╔══
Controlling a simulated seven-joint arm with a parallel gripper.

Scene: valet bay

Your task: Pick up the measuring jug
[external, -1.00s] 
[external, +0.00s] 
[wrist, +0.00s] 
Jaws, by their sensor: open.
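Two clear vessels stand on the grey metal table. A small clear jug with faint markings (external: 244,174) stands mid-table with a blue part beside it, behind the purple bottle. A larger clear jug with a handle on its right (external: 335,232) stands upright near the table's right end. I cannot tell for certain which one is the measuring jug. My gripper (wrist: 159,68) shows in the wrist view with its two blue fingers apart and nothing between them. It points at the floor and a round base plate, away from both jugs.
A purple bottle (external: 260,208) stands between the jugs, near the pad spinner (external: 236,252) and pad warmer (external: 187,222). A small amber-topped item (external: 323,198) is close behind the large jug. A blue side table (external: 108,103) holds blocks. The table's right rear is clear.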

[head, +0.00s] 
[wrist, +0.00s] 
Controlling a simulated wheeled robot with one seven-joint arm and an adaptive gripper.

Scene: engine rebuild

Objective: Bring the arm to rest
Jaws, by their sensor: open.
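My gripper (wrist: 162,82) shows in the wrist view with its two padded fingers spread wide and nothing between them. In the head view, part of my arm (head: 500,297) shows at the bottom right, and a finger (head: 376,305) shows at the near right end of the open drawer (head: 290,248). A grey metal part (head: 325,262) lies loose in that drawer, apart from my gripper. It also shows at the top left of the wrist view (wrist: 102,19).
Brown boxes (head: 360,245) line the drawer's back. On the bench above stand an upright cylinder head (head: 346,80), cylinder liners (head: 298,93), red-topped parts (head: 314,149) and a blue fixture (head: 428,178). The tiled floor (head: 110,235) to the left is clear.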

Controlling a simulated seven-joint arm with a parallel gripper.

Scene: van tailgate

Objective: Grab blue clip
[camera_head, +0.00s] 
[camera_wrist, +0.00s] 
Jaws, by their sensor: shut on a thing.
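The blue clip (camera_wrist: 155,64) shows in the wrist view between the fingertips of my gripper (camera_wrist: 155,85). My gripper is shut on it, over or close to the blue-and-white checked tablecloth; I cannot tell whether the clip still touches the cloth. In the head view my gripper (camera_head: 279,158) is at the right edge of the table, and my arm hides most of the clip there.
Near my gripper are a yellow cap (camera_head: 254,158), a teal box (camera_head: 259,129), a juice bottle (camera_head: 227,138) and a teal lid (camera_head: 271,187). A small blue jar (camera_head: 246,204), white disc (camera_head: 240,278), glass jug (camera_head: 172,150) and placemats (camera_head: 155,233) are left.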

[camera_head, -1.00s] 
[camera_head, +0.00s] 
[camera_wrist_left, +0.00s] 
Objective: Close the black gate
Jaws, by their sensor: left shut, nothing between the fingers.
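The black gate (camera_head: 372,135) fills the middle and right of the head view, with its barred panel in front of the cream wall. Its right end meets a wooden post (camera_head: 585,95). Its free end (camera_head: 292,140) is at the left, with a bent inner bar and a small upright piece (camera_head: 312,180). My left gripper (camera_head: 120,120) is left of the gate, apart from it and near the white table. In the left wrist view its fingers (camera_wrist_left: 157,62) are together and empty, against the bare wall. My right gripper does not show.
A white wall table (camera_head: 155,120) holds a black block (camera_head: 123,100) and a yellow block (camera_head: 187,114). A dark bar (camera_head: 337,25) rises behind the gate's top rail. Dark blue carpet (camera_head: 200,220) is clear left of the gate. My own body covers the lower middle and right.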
╚══
╔══
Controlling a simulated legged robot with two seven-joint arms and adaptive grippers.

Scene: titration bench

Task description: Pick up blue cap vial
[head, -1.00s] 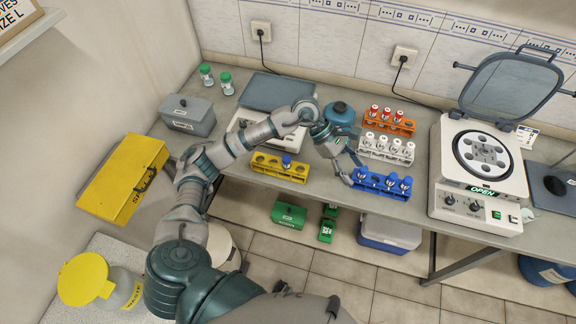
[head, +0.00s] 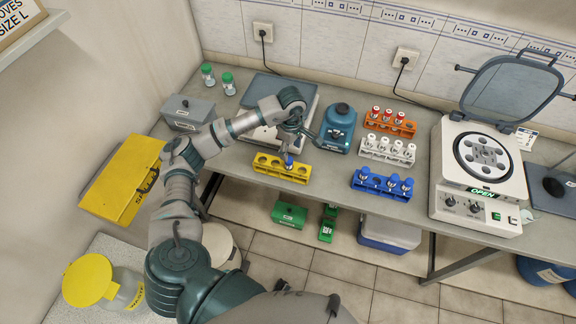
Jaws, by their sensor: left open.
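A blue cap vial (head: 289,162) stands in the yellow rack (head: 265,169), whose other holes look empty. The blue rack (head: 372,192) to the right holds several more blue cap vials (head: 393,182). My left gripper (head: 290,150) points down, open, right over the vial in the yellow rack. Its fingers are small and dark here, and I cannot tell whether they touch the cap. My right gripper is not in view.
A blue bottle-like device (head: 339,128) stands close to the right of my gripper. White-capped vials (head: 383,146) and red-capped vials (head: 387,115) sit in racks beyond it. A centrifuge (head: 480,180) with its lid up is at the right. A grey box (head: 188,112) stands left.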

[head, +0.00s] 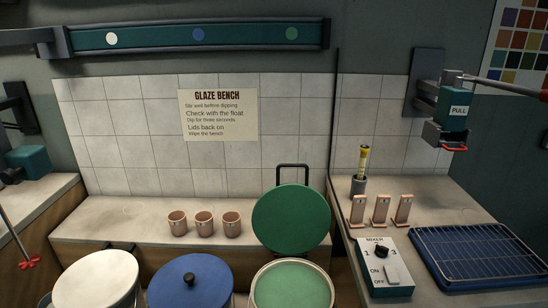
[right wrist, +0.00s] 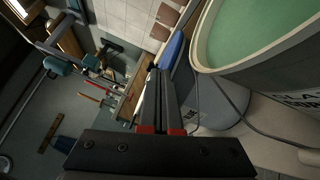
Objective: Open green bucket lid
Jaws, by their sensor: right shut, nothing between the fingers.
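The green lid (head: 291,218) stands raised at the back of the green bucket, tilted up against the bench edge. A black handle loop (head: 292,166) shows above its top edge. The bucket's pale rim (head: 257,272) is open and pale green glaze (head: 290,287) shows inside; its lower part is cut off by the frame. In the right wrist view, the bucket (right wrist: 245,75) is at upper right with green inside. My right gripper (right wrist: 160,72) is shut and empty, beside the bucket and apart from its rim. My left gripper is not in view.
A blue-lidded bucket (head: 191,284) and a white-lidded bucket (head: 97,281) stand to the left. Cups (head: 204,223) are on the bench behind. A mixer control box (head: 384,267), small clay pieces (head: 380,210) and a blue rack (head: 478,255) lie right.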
╚══
╔══
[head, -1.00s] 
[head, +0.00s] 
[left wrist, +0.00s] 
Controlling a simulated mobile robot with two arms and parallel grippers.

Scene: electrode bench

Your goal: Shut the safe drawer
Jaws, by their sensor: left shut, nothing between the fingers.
╚══
Report only how many lines in the listing contain the string "grippers".

2